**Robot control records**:
——————

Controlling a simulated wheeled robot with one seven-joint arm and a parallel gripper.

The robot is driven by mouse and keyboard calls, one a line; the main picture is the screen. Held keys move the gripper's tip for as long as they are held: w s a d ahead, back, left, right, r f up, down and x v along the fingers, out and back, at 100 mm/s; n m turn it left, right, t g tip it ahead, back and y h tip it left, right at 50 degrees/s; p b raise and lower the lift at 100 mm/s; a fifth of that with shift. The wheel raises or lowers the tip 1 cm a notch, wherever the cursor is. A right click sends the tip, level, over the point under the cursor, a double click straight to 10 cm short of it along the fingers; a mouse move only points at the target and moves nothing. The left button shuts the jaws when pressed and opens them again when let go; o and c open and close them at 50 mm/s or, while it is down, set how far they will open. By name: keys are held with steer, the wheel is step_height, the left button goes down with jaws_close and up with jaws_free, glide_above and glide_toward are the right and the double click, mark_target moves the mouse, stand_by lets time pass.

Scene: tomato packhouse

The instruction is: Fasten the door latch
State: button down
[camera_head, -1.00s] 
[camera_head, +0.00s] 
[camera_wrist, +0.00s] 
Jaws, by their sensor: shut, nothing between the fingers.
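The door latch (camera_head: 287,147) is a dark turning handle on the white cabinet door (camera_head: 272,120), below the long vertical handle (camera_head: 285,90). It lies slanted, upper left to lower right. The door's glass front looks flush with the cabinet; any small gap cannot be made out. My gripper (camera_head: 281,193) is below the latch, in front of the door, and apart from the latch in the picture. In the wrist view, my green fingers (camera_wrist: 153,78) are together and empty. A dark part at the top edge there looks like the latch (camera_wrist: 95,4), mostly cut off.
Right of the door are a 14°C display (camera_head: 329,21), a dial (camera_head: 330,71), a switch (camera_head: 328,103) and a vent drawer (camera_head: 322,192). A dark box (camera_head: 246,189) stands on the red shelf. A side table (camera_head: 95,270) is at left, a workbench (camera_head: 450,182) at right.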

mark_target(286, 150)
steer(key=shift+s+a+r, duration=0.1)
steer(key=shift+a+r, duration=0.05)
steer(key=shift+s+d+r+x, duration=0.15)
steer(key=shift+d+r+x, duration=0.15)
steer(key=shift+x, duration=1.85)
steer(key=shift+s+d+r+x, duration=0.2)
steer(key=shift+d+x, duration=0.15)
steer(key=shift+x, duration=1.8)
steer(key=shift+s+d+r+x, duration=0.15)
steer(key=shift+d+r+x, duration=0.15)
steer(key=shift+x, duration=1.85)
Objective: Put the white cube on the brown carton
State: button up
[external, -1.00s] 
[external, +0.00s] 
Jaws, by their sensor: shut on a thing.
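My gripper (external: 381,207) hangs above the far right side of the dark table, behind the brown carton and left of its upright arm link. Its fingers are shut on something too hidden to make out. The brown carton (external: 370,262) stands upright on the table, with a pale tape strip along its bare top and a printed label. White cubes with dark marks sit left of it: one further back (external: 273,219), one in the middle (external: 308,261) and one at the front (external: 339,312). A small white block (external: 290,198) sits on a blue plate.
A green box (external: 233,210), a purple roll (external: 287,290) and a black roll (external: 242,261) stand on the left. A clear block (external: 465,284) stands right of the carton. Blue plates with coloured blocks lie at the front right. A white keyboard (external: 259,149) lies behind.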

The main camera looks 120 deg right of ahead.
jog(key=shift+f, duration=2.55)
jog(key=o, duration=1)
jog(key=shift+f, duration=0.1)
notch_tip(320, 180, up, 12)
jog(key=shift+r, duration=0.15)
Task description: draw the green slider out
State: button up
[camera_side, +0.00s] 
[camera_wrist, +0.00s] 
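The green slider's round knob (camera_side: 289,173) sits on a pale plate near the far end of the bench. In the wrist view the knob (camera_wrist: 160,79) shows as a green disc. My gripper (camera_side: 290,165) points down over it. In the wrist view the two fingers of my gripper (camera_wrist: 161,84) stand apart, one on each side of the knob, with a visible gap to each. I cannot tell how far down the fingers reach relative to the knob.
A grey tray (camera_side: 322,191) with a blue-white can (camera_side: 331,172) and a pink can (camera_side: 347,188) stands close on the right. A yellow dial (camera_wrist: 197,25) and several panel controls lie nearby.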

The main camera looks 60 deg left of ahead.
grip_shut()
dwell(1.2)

——————

**Challenge**: Without leaving anything out, give the entries again exactly.

**Response to the task**:
Controlling a simulated wheeled robot with one seven-joint arm and a parallel gripper.

The robot is driven by mouse and keyboard calls, one a line; the main picture is the screen. Held keys move the gripper's tip for as long as they are held: w s a d ahead, back, left, right, r f up, down and x v along the fingers, out and back, at 100 mm/s; n m turn it left, right, t g tip it ahead, back and y h tip it left, right at 50 degrees/s; p b raise and lower the lift at 100 mm/s; a fifth of that with shift. The wheel raises or lowers the tip 1 cm a notch, wherever the cursor is. A right click sends the tip, level, over the point under the cursor, a double click straight to 10 cm short of it along the fingers; a mouse move only points at the target and moves nothing. The left button shuts the jaws when pressed and opens them again when let go; o and c open and close them at 50 mm/s or, while it is down, set how far they will open. By name: keys are held with steer, the wheel is step_height, the left button goes down with jaws_close and up with jaws_free, glide_above and glide_toward are the right and the double click, mark_target moves the mouse, stand_by lets time pass.

Scene: tomato packhouse

The instruction is: Fasten the door latch
State: button down
[camera_head, -1.00s] 
[camera_head, +0.00s] 
[camera_wrist, +0.00s] 
Jaws, by their sensor: shut, nothing between the fingers.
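The door latch (camera_head: 287,147) is a dark turning handle on the white cabinet door (camera_head: 272,120), below the long vertical handle (camera_head: 285,90). It lies slanted, upper left to lower right. The door's glass front looks flush with the cabinet; any small gap cannot be made out. My gripper (camera_head: 281,193) is below the latch, in front of the door, and apart from the latch in the picture. In the wrist view, my green fingers (camera_wrist: 153,78) are together and empty. A dark part at the top edge there looks like the latch (camera_wrist: 95,4), mostly cut off.
Right of the door are a 14°C display (camera_head: 329,21), a dial (camera_head: 330,71), a switch (camera_head: 328,103) and a vent drawer (camera_head: 322,192). A dark box (camera_head: 246,189) stands on the red shelf. A side table (camera_head: 95,270) is at left, a workbench (camera_head: 450,182) at right.

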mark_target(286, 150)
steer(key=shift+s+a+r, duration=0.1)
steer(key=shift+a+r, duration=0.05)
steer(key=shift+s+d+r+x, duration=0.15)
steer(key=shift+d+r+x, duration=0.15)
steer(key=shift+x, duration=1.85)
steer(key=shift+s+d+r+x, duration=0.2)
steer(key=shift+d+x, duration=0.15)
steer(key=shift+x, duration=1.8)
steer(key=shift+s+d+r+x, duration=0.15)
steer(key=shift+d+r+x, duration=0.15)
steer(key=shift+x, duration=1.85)
Objective: Put the white cube on the brown carton
State: button up
[external, -1.00s] 
[external, +0.00s] 
Jaws, by their sensor: shut on a thing.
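My gripper (external: 381,207) hangs above the far right side of the dark table, behind the brown carton and left of its upright arm link. Its fingers are shut on something too hidden to make out. The brown carton (external: 370,262) stands upright on the table, with a pale tape strip along its bare top and a printed label. White cubes with dark marks sit left of it: one further back (external: 273,219), one in the middle (external: 308,261) and one at the front (external: 339,312). A small white block (external: 290,198) sits on a blue plate.
A green box (external: 233,210), a purple roll (external: 287,290) and a black roll (external: 242,261) stand on the left. A clear block (external: 465,284) stands right of the carton. Blue plates with coloured blocks lie at the front right. A white keyboard (external: 259,149) lies behind.

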The main camera looks 120 deg right of ahead.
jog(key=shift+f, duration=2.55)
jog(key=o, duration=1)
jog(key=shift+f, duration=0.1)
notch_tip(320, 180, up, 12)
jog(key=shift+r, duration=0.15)
Task description: draw the green slider out
State: button up
[camera_side, +0.00s] 
[camera_wrist, +0.00s] 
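The green slider's round knob (camera_side: 289,173) sits on a pale plate near the far end of the bench. In the wrist view the knob (camera_wrist: 160,79) shows as a green disc. My gripper (camera_side: 290,165) points down over it. In the wrist view the two fingers of my gripper (camera_wrist: 161,84) stand apart, one on each side of the knob, with a visible gap to each. I cannot tell how far down the fingers reach relative to the knob.
A grey tray (camera_side: 322,191) with a blue-white can (camera_side: 331,172) and a pink can (camera_side: 347,188) stands close on the right. A yellow dial (camera_wrist: 197,25) and several panel controls lie nearby.

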The main camera looks 60 deg left of ahead.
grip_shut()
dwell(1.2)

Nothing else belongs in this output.